### TASK OBJECTIVE
Begin with the line containing "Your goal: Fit" and end with the line containing "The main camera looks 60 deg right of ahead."; set down that block verbatim and nothing else.

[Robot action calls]
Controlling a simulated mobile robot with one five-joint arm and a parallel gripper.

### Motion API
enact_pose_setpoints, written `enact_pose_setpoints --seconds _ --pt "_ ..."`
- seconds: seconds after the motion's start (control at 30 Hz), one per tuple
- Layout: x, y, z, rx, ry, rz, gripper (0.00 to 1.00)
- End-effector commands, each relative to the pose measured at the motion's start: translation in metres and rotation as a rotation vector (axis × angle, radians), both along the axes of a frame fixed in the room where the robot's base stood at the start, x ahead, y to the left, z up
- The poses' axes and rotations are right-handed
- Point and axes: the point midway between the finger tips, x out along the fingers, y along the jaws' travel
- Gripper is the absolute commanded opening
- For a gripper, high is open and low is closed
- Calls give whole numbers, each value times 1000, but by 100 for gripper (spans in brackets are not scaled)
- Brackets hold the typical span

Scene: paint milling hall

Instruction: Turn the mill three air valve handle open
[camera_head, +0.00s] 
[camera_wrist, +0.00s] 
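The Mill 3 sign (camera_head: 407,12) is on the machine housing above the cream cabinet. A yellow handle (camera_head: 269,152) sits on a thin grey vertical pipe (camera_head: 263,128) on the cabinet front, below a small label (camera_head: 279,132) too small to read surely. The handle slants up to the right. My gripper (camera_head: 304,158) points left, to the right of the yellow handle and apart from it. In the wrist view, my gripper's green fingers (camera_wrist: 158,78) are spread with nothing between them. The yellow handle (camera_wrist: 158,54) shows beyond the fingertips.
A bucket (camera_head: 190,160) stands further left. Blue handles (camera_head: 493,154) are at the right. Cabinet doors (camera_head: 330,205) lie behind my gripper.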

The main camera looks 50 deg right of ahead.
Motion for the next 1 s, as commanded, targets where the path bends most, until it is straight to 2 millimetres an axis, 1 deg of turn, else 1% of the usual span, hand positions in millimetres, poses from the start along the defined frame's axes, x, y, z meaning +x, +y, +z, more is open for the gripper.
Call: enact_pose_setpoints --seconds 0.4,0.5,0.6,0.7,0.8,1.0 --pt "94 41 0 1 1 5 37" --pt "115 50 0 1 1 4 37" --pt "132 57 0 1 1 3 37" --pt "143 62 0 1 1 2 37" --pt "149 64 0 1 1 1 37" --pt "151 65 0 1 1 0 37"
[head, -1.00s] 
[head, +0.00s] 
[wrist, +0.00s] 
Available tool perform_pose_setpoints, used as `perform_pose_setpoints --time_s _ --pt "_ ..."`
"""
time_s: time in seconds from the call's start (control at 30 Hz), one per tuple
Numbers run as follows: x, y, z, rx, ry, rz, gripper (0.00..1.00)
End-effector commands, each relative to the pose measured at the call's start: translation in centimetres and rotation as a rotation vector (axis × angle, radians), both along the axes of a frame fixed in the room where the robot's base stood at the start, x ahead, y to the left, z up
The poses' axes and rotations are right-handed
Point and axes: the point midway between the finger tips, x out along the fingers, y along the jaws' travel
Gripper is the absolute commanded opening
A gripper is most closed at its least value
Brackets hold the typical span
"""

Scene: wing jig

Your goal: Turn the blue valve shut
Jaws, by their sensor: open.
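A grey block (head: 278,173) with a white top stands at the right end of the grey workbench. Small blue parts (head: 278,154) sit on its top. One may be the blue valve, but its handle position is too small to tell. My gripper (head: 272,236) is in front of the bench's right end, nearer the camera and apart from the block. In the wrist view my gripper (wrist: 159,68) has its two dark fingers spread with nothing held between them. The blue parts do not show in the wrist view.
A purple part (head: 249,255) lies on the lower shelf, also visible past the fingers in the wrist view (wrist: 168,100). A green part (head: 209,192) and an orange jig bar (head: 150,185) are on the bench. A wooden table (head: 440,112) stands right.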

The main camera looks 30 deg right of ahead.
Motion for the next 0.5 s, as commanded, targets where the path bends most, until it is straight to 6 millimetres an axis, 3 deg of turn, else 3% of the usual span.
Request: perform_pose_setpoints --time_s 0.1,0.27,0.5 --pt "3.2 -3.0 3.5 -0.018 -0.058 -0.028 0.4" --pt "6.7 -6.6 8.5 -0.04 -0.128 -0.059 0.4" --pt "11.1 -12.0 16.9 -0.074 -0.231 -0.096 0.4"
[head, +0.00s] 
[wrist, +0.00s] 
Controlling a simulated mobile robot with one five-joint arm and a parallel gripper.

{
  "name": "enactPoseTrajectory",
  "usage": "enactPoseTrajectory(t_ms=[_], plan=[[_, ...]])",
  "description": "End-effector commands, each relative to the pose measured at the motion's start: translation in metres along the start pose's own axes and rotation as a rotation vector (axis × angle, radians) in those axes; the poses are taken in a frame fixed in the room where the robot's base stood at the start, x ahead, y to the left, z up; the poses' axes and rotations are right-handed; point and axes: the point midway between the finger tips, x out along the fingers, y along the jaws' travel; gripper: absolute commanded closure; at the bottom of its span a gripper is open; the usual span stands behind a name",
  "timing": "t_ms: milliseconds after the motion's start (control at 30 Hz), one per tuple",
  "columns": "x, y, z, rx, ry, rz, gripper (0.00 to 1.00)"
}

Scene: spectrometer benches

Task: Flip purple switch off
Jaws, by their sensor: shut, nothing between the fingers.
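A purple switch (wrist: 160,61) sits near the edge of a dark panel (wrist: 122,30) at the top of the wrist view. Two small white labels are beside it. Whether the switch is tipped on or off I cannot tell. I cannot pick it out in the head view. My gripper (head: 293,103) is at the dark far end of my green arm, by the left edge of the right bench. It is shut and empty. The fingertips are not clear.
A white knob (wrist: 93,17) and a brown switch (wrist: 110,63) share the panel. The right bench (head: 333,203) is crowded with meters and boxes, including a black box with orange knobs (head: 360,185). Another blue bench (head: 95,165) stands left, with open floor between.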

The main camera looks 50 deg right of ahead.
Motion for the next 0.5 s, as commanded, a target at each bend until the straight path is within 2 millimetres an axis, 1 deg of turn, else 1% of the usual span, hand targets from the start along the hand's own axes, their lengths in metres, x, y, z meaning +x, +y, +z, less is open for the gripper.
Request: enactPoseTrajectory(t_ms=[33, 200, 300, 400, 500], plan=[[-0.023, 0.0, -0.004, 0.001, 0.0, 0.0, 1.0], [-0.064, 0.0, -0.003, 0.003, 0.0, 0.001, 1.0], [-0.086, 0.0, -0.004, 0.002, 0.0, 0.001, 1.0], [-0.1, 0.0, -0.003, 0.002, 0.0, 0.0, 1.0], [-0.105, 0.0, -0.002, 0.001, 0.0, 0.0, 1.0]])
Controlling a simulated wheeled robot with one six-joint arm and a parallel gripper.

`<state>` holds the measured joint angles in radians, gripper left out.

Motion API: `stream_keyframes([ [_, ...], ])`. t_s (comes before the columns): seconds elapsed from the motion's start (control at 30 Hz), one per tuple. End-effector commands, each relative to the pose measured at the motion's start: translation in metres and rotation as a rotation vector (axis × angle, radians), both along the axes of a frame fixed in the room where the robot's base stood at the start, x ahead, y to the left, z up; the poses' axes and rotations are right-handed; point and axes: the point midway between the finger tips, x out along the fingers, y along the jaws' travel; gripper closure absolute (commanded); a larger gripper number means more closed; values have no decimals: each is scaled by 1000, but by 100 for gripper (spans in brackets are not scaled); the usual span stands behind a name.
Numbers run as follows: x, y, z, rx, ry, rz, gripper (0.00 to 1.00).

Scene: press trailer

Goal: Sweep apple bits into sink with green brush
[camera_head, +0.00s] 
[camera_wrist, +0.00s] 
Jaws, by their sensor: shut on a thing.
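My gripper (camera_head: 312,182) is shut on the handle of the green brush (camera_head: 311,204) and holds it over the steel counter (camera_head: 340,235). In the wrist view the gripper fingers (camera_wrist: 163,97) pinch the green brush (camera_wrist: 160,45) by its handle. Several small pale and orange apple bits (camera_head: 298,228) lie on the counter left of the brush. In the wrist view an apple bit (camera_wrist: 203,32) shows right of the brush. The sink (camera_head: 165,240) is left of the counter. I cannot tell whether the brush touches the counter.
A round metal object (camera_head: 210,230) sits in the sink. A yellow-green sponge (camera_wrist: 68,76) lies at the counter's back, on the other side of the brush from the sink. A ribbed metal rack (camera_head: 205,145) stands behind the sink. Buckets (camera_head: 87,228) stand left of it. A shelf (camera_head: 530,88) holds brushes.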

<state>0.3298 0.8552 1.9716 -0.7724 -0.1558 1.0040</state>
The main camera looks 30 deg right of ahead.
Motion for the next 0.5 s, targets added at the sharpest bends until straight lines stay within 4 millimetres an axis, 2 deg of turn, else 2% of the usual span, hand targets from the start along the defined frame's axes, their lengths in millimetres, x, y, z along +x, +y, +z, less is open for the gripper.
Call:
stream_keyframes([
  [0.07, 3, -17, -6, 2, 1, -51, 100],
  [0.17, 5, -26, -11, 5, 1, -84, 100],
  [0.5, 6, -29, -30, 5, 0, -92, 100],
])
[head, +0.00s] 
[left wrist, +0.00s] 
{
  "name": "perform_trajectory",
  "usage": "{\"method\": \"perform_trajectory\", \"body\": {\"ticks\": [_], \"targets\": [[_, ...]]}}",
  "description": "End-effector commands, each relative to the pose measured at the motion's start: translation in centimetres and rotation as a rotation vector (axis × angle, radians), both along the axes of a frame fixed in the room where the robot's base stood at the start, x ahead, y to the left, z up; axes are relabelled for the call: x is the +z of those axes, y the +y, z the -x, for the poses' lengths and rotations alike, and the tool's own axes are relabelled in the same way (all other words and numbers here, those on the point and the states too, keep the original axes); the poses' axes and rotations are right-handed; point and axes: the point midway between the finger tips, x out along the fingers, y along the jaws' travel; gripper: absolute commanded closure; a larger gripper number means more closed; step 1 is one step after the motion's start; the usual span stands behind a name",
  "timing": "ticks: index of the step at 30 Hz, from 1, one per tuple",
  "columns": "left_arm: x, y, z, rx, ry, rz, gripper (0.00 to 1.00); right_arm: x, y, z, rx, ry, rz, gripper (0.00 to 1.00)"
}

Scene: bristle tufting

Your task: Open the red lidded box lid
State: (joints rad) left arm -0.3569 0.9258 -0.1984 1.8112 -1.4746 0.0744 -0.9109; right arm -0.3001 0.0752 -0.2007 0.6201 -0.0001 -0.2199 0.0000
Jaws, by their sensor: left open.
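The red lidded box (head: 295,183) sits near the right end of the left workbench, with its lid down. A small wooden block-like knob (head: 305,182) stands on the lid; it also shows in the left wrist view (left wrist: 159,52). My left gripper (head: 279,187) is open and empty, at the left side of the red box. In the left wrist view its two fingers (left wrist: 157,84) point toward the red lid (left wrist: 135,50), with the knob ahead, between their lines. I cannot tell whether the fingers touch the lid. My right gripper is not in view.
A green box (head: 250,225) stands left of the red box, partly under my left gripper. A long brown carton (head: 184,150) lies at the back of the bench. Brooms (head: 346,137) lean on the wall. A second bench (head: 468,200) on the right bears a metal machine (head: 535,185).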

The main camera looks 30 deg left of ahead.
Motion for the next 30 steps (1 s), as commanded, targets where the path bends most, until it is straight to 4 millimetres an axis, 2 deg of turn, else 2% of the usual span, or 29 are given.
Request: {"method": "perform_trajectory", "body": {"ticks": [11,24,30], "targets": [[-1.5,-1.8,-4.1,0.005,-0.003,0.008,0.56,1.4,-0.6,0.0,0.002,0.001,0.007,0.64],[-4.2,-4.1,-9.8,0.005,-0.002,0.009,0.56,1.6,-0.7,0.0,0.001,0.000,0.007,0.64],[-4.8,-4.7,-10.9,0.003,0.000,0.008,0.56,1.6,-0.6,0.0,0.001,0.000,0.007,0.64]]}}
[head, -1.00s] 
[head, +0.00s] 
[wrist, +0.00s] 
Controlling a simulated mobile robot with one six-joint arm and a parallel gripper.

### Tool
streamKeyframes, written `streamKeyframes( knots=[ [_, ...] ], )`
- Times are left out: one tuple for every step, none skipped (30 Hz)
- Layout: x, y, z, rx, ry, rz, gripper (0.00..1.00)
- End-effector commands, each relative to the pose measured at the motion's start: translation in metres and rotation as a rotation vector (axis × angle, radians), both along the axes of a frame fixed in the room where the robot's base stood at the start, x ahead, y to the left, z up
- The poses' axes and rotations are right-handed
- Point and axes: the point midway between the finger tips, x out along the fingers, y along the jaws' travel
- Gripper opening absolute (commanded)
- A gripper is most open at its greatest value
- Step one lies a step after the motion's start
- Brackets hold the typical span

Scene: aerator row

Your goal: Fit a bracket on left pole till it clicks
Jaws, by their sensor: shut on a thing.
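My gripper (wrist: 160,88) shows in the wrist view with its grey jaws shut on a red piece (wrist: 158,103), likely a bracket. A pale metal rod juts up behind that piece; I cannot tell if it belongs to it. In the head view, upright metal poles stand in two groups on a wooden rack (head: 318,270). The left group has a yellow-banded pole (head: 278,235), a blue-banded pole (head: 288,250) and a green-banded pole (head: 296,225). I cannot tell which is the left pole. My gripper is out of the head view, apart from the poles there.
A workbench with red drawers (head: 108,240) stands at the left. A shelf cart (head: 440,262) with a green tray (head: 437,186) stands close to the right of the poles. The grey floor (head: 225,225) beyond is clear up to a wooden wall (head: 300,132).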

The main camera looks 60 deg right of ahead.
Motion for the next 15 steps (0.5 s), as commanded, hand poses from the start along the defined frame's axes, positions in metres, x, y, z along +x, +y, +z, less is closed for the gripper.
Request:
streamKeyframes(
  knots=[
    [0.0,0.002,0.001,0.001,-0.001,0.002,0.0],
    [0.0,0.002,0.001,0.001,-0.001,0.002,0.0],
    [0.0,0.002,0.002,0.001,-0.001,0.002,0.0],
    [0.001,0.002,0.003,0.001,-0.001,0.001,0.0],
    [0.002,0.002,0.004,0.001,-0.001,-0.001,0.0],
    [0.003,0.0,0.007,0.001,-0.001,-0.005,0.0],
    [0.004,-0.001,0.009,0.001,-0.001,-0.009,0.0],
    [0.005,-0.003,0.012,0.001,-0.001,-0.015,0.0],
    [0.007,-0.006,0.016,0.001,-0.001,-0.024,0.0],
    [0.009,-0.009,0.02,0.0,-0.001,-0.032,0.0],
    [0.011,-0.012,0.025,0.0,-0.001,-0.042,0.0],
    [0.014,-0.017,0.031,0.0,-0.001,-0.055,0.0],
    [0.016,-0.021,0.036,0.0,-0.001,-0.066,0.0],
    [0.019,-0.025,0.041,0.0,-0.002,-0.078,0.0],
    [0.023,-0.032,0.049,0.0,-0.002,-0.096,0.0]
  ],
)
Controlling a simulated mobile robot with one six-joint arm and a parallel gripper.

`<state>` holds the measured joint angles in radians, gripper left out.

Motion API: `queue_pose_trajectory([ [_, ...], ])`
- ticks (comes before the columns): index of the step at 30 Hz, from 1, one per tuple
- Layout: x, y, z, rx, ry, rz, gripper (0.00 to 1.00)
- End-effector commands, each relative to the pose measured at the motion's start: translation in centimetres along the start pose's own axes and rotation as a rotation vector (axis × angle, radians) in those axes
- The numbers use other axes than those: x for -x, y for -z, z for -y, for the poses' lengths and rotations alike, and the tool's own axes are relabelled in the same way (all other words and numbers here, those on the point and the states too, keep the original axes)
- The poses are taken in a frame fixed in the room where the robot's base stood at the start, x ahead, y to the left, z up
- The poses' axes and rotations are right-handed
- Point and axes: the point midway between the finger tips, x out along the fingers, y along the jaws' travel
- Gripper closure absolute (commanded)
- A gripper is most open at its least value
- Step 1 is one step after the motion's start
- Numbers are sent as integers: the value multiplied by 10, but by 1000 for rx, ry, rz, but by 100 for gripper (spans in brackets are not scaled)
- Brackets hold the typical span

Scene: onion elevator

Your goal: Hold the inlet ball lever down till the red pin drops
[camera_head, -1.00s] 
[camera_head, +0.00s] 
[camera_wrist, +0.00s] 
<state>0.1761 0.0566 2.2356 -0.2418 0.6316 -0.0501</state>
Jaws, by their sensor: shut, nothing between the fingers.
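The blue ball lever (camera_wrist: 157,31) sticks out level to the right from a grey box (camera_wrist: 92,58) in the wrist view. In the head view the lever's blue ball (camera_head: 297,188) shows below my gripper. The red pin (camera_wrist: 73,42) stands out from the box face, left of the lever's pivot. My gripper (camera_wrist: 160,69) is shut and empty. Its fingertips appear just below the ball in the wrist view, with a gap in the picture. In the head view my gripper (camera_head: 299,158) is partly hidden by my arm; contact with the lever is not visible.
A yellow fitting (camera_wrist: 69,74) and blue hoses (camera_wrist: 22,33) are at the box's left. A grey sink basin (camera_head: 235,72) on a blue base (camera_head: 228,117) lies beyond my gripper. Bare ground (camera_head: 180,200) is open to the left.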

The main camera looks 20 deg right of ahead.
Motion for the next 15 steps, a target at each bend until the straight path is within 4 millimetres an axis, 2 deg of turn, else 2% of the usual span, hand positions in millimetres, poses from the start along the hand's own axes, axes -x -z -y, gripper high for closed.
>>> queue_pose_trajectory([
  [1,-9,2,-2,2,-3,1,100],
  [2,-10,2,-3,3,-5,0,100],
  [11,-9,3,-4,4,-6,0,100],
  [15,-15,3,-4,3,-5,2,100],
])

### OUTPUT FOR THIS EXERCISE
Your goal: Fit a bracket on left pole till it clicks
Jaws, by their sensor: shut on a thing.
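My gripper (wrist: 160,88) shows in the wrist view with its grey jaws shut on a red piece (wrist: 158,103), likely a bracket. A pale metal rod juts up behind that piece; I cannot tell if it belongs to it. In the head view, upright metal poles stand in two groups on a wooden rack (head: 318,270). The left group has a yellow-banded pole (head: 278,235), a blue-banded pole (head: 288,250) and a green-banded pole (head: 296,225). I cannot tell which is the left pole. My gripper is out of the head view, apart from the poles there.
A workbench with red drawers (head: 108,240) stands at the left. A shelf cart (head: 440,262) with a green tray (head: 437,186) stands close to the right of the poles. The grey floor (head: 225,225) beyond is clear up to a wooden wall (head: 300,132).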

The main camera looks 60 deg right of ahead.

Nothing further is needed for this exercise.